• DCL (unregistered)

    Frist

  • someone (unregistered)

    Unless I'm seriously stupid, this takes the 1 path 99.5% of the time, not 0.5%.

  • Pjrz (unregistered)

    What IS the result of a "-=" operator in javascript?

  • Robert Morson (google) in reply to someone

    True, but it takes the other path 0.5% of the time.

  • Sam (unregistered) in reply to Pjrz

    -=, like all JS assignment operators (=, +=, <<=, >>=, >>>=, *=, /=, |=, &=, ^=, %=, **=), returns the new value of the variable.

  • RLB (unregistered)

    In other news, Remy has no idea what A/B testing actually is.

  • dpm (unregistered)

    Au contraire: "D-" is still a passing grade. I certainly wouldn't pass this code.

  • (nodebb) in reply to Sam

    Same as in C, C++, and just about every other language that has this sort of operator.

  • siciac (unregistered) in reply to RLB

    He understands what it is in practice. How many UI designers are working out hypotheses and P-values when they do A/B testing?
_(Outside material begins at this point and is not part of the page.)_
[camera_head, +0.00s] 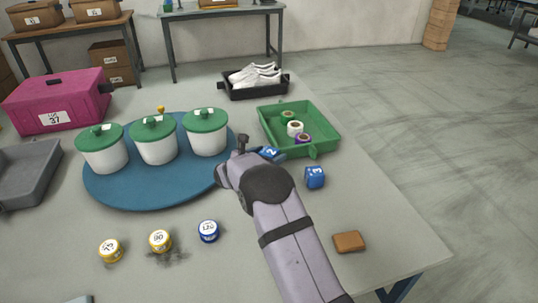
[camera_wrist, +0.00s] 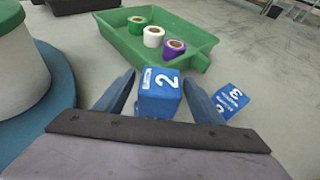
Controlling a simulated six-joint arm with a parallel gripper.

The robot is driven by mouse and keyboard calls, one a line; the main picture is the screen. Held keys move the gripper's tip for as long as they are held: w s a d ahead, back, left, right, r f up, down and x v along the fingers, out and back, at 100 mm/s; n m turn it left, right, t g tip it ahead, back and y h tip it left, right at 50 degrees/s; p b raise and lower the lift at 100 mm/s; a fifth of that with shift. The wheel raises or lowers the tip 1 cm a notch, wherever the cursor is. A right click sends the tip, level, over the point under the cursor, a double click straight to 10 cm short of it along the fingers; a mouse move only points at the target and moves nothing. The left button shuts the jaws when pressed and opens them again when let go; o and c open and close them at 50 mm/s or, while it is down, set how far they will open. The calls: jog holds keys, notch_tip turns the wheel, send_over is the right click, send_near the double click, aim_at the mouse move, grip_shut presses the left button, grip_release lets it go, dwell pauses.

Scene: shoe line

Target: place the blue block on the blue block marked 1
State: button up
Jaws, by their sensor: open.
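My gripper (camera_wrist: 160,97) is open, with one finger on each side of a blue block marked 2 (camera_wrist: 161,82). I cannot tell whether the fingers touch it. In the head view this block (camera_head: 270,153) shows just beyond my wrist, partly hidden by it. Another blue block, marked 3 (camera_wrist: 230,100), lies to the right, outside the right finger; it also shows in the head view (camera_head: 315,177). I see no block with a readable 1 in either view.
A green tray (camera_head: 330,145) with several tape rolls stands just beyond the blocks. White pots with green lids (camera_head: 157,145) stand on a round blue mat (camera_head: 150,197) to the left. Small tins (camera_head: 160,240) and a brown block (camera_head: 349,241) lie nearer.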

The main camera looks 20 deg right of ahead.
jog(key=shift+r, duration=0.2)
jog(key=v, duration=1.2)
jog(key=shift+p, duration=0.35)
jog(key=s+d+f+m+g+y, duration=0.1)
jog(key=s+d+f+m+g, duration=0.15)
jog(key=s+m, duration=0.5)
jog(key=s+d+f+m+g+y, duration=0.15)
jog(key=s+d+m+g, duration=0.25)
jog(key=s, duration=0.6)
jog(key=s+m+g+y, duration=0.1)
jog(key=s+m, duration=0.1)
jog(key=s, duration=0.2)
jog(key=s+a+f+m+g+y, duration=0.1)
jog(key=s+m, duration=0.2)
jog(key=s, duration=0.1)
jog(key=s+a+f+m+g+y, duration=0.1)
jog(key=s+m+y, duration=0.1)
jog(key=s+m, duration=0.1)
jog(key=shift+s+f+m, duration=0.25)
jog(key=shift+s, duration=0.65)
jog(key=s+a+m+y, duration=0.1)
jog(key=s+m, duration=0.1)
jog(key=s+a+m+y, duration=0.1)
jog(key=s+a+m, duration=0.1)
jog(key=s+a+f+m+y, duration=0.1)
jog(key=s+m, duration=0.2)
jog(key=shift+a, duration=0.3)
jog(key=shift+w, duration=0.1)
  • Sole Purpose of Visit (unregistered) in reply to RLB

    That might be unfair. But he hasn't really explained why this snippet doesn't do A/B testing.

    I apologise for stating the obvious, but the point of A/B is pretty much the same point as double-blind tests in science. Take (in this case) 0.5% of the population at random, and do A rather than B.

    Then, of course, you measure the results of applying A rather than B. (And normalise them. I don't need to explain that, either.)

    You can't really do A/B here unless you pass the randomised selection parameter into the function, so, you know, not actually A/B at all. Because, how would you measure the results?

    (Whether or not A/B testing is a good idea is best left to the SVPs with metrics and charts and snake oil and stuff. Me, I'm sort of A/B on the stuff.)

  • Sole Purpose of Visit (unregistered) in reply to siciac

    I'm not sure that he does.

    And how many UI designers would you expect to do the relevant statistical analysis?

    Me, I expect "none." It's not what a UI designer should do. A UI designer should present A and B, according to parameterization which is clearly not present here.

    One other thing about A/B which always bugs me: it's like a referendum. Surprise! It's a binary choice! All subtlety is lost, and you don't get to juggle multivariates. This is not an implementation limitation, obviously, but it turns out to be a [o]Bozo Management[/i} limitation.

    Irrelevant to the present case, of course, where the A/B degree of freedom is ... er ... zero.

  • o11c (unregistered) in reply to Steve_The_Cynic

    But, sadly, not every language that has the operator. shudders

    That said TRWTF is having a single-letter global variable.

  • (nodebb)

    Hmmm. Why does Google Chrome spend about 20 seconds trying to connect to api-widget.soundcloud.com page while trying to load this post from the main page?

  • z f k (unregistered) in reply to KenMitchell

    Google Chrome is A/B testing you.

    CYA

  • trwtf (unregistered) in reply to KenMitchell

    Those improv posts use embedded soundcloud.

  • Simon Clarkstone (unregistered) in reply to KenMitchell

    Something to do with the podcasts on the front page (at the end of May) I'd guess.

  • (nodebb) in reply to Steve_The_Cynic

    It's fairly common for assignments to return some sort of void or unit type. This more accurately represents the side-effecting nature of the operation, and prevents errors where people mix up = and ==. It's a reasonable question to ask about a language you don't know.

  • James (unregistered)

    Some devops shops use the term blue-green testing, rather than A/B.

  • Object delete. (unregistered) in reply to Steve_The_Cynic

    Actually in C and C++ the operators return not the new value, but the variable assigned to as an lvalue (C++-speak "reference"). The value enables just common idioms like a=b=c=0 or while ((c=getchar()) != EOF) But the lvalue gives us gems like ((a+=5) *= 3) &= 0xFF or a += b = c *= 7 for some fun during the review.

  • RLB (unregistered) in reply to Sole Purpose of Visit

    Exactly. And that is a completely different thing from "randomly showing different versions until something sticks".

    (I agree that the person who wrote this code also understands sweet Fanny Adams about A/B testing.)

  • RLB (unregistered) in reply to Sole Purpose of Visit

    Multi-variable A/B testing exists, but is hard to get right. (I suspect, but do not know, much more than polynomially harder than single-variable.)

  • kktkkr (unregistered)

    The assignment operator would make sense in a slightly different context. Want to randomly choose 1 of 5 paths? Just change the value to 0.2 and copy that line 4 times.